[Stored data]
____________
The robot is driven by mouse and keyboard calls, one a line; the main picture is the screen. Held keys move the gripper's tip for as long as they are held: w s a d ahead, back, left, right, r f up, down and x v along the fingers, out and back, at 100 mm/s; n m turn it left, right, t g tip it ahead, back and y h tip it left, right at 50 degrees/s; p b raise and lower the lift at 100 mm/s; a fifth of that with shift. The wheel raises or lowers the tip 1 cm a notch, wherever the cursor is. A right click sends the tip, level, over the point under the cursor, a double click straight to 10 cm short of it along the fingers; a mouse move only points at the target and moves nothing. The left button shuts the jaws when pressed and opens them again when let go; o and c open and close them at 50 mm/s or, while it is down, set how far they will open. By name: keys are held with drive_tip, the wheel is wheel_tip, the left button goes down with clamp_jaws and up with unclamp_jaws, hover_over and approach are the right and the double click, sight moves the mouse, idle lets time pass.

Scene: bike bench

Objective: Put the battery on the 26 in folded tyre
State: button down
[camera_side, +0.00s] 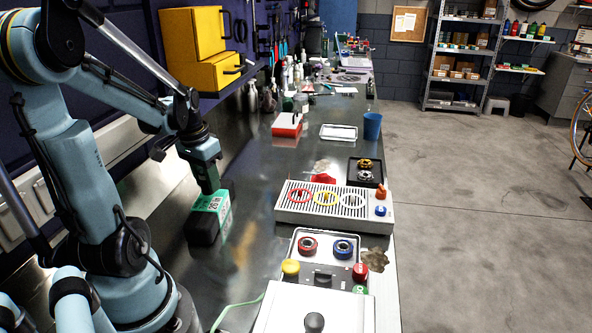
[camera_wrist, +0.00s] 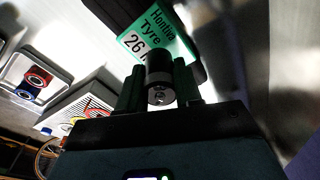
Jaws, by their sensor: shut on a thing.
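The 26 in folded tyre is a dark bundle with a green and white label (camera_side: 205,226), lying on the metal bench below my gripper (camera_side: 208,190). In the wrist view the tyre (camera_wrist: 152,35) shows its "Tyre 26" label just beyond the fingertips. My gripper (camera_wrist: 158,84) is shut on the battery (camera_wrist: 159,68), a small dark cylinder with a metallic end, held between both fingers. The battery overlaps the label in that view; whether it touches the tyre I cannot tell. In the side view the battery cannot be made out.
A slotted white tray with coloured rings (camera_side: 281,210) and a tray with red and blue rolls (camera_side: 295,242) stand right of the tyre. A control box with a yellow button (camera_side: 290,267) is nearer. Bare bench (camera_side: 255,180) lies between. The wall stands behind on the left.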

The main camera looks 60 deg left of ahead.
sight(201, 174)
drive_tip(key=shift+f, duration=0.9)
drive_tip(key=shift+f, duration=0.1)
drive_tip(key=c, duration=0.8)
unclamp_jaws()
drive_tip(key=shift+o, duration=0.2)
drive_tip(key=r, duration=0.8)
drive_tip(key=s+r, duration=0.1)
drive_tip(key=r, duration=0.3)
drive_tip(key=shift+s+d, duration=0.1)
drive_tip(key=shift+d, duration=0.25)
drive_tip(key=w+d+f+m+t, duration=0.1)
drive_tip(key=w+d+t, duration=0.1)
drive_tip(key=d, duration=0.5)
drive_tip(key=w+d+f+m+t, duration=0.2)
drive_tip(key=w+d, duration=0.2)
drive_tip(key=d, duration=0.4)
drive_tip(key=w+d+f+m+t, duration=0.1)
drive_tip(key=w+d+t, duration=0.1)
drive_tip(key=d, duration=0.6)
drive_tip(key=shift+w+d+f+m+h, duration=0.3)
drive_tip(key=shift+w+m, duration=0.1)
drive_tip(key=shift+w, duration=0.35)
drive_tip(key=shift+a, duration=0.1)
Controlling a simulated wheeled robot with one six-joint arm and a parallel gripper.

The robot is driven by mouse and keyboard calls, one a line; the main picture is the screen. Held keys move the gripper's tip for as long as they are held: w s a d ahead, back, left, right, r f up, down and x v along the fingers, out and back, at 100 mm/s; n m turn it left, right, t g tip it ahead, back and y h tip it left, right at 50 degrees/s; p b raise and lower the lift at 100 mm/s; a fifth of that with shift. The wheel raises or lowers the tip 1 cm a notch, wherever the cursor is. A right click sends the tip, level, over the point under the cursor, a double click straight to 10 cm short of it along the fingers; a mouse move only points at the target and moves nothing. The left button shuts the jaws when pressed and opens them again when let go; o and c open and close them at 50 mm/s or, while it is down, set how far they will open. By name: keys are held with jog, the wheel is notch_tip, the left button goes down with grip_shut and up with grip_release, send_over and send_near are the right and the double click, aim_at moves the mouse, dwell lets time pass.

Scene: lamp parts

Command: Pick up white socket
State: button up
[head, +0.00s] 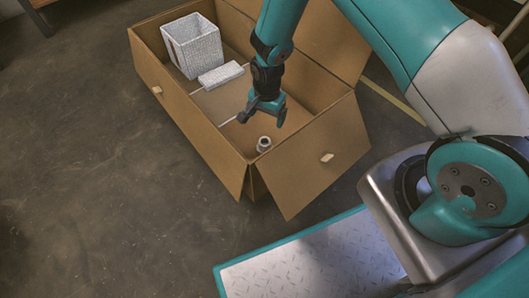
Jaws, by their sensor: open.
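The white socket (264,144) is a small, pale, round piece with a dark centre. It stands inside the cardboard box (203,125), close to the near right corner. My gripper (262,112) is open above the box floor, just above the socket in the picture and apart from it. The jaws look empty. My gripper hides part of the box floor behind it.
A white textured lampshade-like bin (193,46) and a flat white block (221,75) sit at the far left inside the box. The box flaps (318,158) are folded outward. Bare floor (90,190) lies to the left.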

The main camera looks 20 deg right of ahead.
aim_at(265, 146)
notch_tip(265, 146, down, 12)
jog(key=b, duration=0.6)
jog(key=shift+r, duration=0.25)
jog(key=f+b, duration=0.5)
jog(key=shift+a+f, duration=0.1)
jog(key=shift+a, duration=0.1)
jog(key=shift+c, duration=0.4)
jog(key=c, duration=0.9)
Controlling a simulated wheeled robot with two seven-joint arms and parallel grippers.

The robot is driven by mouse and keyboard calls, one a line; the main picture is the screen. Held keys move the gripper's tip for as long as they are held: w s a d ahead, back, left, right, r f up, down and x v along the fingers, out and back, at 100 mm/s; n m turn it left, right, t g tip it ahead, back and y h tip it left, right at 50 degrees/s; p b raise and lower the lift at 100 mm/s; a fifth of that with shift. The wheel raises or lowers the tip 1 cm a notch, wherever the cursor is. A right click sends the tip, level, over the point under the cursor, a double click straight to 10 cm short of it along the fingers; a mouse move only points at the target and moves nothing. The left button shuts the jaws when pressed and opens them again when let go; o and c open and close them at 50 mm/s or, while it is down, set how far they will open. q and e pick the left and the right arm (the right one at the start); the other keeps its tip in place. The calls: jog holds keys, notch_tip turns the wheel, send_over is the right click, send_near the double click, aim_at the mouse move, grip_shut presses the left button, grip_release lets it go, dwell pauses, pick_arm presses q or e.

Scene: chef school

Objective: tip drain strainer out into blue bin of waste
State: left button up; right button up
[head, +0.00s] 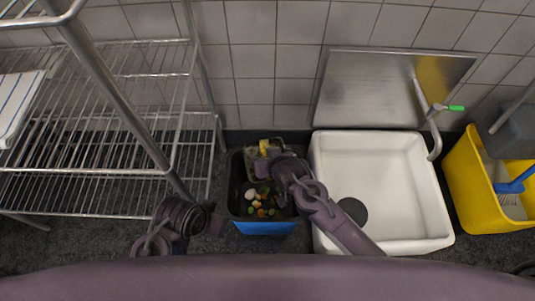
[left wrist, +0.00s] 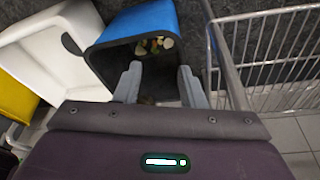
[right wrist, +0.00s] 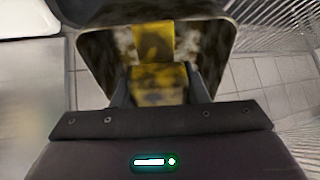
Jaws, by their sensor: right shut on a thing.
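The blue bin (head: 264,228) stands on the floor between the wire rack and the white sink, with a dark inside. Several bits of food waste (head: 259,203) lie in it. My right gripper (right wrist: 160,92) is over the bin and shut on a yellow part of the drain strainer (right wrist: 158,80). The strainer's mottled grey-brown body (head: 251,163) shows at the far side of the bin opening, partly hidden by my gripper. Whether it touches the bin wall I cannot tell. My left gripper (left wrist: 160,85) is open and empty, left of the bin near its front.
A white sink (head: 435,205) with a dark round drain stands right of the bin. A metal wire rack (head: 90,190) stands at the left. A yellow bucket (head: 465,185) with a blue brush (head: 515,185) is at the far right. A tiled wall is behind.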

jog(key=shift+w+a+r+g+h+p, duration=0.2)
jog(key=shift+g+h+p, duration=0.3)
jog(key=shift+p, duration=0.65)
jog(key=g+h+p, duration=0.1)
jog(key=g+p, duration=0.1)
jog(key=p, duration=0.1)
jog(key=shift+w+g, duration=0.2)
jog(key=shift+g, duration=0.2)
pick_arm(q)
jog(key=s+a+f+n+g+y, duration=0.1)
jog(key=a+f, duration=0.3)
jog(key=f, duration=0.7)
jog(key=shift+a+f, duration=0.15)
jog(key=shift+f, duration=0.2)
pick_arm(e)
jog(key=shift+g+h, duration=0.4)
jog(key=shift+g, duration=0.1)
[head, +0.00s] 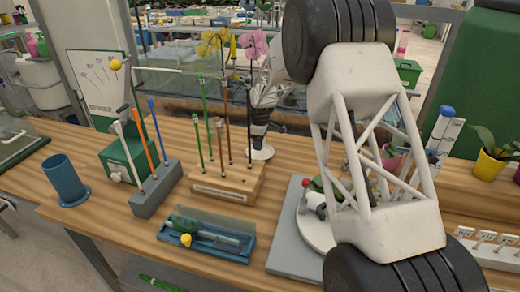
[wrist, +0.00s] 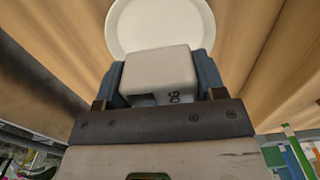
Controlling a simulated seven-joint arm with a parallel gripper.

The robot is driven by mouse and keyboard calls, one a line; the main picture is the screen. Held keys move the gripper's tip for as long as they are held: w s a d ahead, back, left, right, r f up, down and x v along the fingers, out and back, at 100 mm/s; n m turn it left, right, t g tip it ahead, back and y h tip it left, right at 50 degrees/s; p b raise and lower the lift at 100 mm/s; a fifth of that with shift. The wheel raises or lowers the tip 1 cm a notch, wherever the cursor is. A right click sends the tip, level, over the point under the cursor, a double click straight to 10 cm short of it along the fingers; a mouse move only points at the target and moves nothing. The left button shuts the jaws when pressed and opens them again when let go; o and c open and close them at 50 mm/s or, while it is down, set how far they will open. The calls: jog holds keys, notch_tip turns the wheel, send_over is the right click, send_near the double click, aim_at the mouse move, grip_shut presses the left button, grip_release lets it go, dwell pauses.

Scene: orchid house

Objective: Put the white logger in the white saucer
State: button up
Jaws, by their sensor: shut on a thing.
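My gripper (wrist: 160,62) has its two blue-grey fingers closed on the white logger (wrist: 158,72), a pale rounded block with dark letters partly visible on it. In the wrist view the round white saucer (wrist: 160,18) lies just beyond the logger, whose top overlaps its near edge in the picture. I cannot tell whether they touch. In the head view my gripper (head: 258,122) points down at the white saucer (head: 264,154) on the wooden bench, behind the stake block. The logger is not clearly seen there.
A wooden block (head: 224,190) with upright stakes stands in front left of the saucer. A grey board (head: 290,255) lies to the right, partly behind my arm.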

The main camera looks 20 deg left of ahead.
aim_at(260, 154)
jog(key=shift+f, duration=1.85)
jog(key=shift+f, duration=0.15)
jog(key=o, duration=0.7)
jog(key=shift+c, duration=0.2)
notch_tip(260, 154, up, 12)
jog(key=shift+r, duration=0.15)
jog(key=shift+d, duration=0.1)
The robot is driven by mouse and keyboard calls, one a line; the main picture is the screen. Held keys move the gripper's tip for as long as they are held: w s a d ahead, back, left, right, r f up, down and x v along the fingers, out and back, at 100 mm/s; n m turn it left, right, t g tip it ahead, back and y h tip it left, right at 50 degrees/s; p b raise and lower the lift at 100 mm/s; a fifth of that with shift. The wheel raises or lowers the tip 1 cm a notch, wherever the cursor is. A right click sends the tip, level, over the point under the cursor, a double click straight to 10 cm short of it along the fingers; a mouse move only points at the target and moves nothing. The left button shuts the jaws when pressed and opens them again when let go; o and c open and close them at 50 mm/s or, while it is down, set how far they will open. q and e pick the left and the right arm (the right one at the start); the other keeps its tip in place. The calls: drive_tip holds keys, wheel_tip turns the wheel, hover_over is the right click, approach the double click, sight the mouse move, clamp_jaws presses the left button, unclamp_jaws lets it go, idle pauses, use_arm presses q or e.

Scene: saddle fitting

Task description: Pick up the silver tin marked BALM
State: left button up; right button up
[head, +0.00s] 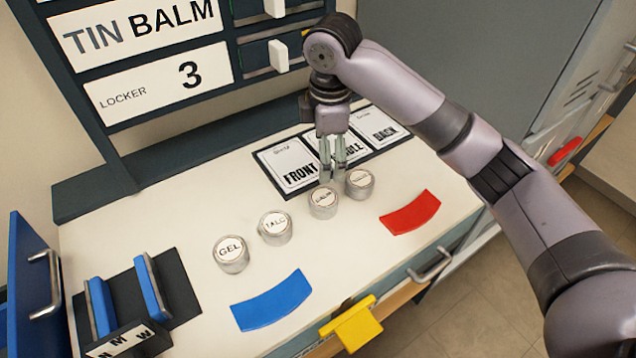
____________
From the records above, copy every line that holds the word "wheeled".

> [Task response]:
Controlling a simulated wheeled robot with one six-joint arm and a parallel gripper.
Controlling a simulated wheeled robot with two seven-joint arms and parallel grippers.

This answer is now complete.